Review Summary: An album that is a lot more artistic and soulful than most other popular music released within the past decade.
Ready or not, as soon as the opening track ‘Happy People (Everything Was Beautiful and Nothing Hurt)’ begins, the listener is hooked. Held in by an overwhelming jolt of emotion, the listener immediately loses all autonomy over their attention and becomes emotionally invested in T.T.I.D.S.D.I.E.U.I.C.
. This is because the track starts off grounded, with a moderate flow of energy, and a dark but intriguing philosophy to the lyrics. After what seems like less than half a minute into the track, the song has already sped through the introduction, the first verse, the pre-chorus, and the first chorus. The transitions in-between these parts are smooth and have a steady feeling of elevation in the instrumentation and the vocals. So as soon as the introduction ends, after only several seconds, and the first verse transitions into the pre-chorus, there is an anxious feeling that develops as though the apex has already been passed. It is in that moment that the listener is pushed into the chorus for the first time and is elevated to a level of sear angelic bliss as the song climaxes. Oddly, this is when the song is supposed to become completely dull and the listener moves on to something else. But because the song is constructed to maintain momentum, as soon as it seems as though one’s interest is dwindling, the next part has already begun and is about to transition again. But it is when ‘Happy People (Everything Was Beautiful and Nothing Hurt)’ finally ends that the album truly begins. No other track from this point on will enslave one’s mind as profoundly as the opener did and the album thus settles into a very particular consistency.
It is because of the fact that the opening track is the strongest part of T.T.I.D.S.D.I.E.U.I.C.
that the overall rating, at this point, drops from a 5/5 to a 4/5. The rest of the album features the same sort of style, themes, and gradient electronic and vocal techniques but without the same subjugating structure and immediacy of the opener. Soso continues to pour out her soul throughout each track using a combination of pop and soul styles in her vocals while occasionally changing it up by adding a bluesy accent or auto-tune to her voice. She talks about under-confidence in herself, alienation, loneliness, self-destruction, poor choices, and pretty much every other socially noir theme one could think of that an angsty young adult would normally want to express about their life. Dance synth riffs and speedy drumming frequently ascends the listener’s attention with the heavily relied-on accompaniment of vocal harmonies and lifting major scales played in a lower octave. The music consistently stays within a pop-like song structure while remaining imprisoned in an atmosphere of self-loathing and hatred towards the world.
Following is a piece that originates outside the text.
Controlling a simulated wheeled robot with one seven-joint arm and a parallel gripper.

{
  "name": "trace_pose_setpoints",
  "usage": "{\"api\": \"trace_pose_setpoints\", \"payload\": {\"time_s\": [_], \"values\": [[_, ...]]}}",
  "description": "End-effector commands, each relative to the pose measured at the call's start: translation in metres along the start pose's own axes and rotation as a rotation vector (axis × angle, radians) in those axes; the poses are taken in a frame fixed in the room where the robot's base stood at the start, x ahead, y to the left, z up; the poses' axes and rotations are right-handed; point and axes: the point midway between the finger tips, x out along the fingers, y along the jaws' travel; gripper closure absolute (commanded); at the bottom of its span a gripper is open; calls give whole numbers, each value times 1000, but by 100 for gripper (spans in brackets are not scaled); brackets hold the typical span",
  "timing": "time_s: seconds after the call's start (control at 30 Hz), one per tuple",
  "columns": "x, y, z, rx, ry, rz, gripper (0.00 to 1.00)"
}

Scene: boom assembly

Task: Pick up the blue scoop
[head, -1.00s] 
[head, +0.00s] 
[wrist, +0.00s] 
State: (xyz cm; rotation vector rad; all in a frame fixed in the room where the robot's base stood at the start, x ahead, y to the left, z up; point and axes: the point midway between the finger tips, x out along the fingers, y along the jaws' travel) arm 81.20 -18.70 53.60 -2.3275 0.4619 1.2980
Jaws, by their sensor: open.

But the overall mass appeal brought about by the initial track is maintained all the way until the end of the album. This is because there is a constant feel of post-modernism and elegance as well as a constant direction in the instrumentation. While certain songs on the album such as ‘Every Man I Love Has Got a Girlfriend’ and ‘Maria Makes My Life’ last just over a minute in length, other tracks such as the opener and ‘Who's Gonna Love Me’ last around four, and the entire time there is a constant stream of energy and navigation that gives the listener a natural feel as it guides one from one track to the next. Those aforementioned angsty themes in the lyrics make each song seemingly more relatable. Soso does not leave out enough detail as to make the lyrics vague, nor does she add too much detail as to make the lyrics exclusive to her experience. Instead she adds a moderate amount of polished finite presence, memorability, and personality to her words which in effect, allow those listening that have faced the same, or a similar social situation as her, to have their emotions mirror those that Soso expresses in her songs.
What largely separates T.T.I.D.S.D.I.E.U.I.C.
from the handful of other ‘dark’ pop albums that have been released within the past decade is the frequently re-occurring mood elevation in the transitions between parts of songs, catchy and danceable electronic synthesization, the emphasis placed on vocal harmonies, the personality and pain entrenched in the lyrics, and the post-modern vibes that radiate from the production. While it would be foolish to assert that there are no other albums like it out there, it would be more than safe to say that there aren’t many albums out there with the same sort of feeling and depth. A lot of pop releases are superficial and lack character but Soso was passionate enough to put her soul into T.T.I.D.S.D.I.E.U.I.C.
. This is evident just by sampling a track or two but can become emotionally overwhelming when listening to the whole album from beginning to end. So while T.T.I.D.S.D.I.E.U.I.C.
may not become the album of the year it will definitely make 2012, for a lot of its listeners, even more special and memorable. As a debut it is impressive what Soso was able to portray and it is clear to this critic that the music community should keep a look out for her future releases. If she stays true to her current form then she will have a very rewarding discography later in her very young career.